Women are often tasked with managing household financial transactions such as paying bills, receiving money, and buying goods and services, even when they don’t have access to formal financial institutions. It should be no surprise then, that once BRAC clients gained the confidence to use mobile money, they quickly began to explore possibilities to make their lives more convenient and financially secure.

Many women reap the benefits of mobile money beyond BRAC services by adopting bKash for convenience and to improve their wellbeing. Access to digital financial services means that women can receive money directly and keep it safe.

Research shows that mobile money lessens risk of significant financial shock through access to remittances and lending within a group. Direct disbursement also provides women with a certain level of privacy and autonomy to reinvest funds as they deem fit.  When women become financial decision makers, savings increase and labour force participation improves.

App Story

BRAC wanted to enhance financial inclusion for low-income, low educated rural women of Bangladesh. Hence a programme had to be designed in such a way that barriers like social norms and economic condition were removed but there could be no shortcuts either. Women clients have to endure a male dominated and intimidating environment every time they visit the bKash agents. Furthermore, bKash Plus service centres are 20km away on average. Together, these factors led to the thought of a CSA app.
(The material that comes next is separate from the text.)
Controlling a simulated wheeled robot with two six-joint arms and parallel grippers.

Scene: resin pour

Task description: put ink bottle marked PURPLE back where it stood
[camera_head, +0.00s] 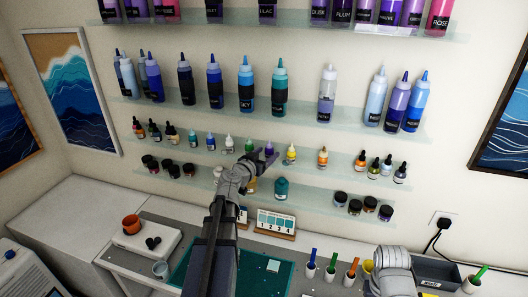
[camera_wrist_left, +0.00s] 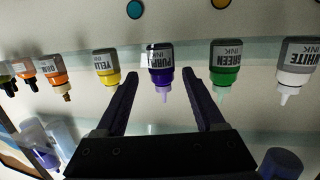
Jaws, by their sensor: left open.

What if the women clients could just visit the nearest BRAC office and get the necessary services within half an hour?

Women clients can have their PINs reset, open a new account, block or unblock their account, update their information or check their transaction history through this newly introduced CSA app.

An overriding priority of the CSA app was that it had to be user friendly and the interface had to be very simple. BRAC commissioned mPower to build an app with functions proven crucial for our women client. This app would be handled by BRAC personnel, we call them Customer Service Assistant (CSA), who would double as bKash service agents.

“We had to get bKash on board and on the same page about what we wanted to do,” said Akramul Haider, BRAC’s Lead Software Engineer, who led the app development process.

The new app would be used to open new accounts, reset pins, unlock an account and such functions that required full access to bKash system. “That is what made this particularly complicated and set this project apart from others,” said Wasifa Noshin, Management Trainee of bKash. She said it was not just the front end that was the matter, but we had work on the back end and the interface as well.

“Further, there were three parties — mPower, which was building the app, and then there were bKash and BRAC. Getting all the parties on the same page and ironing out the details was in itself a challenge.”

Wasifa Noshin said the app had to be extremely simple and user friendly. “It would be used by BRAC’s customer service agents, many of whom may not be very tech savvy but they would be performing complicated functions.”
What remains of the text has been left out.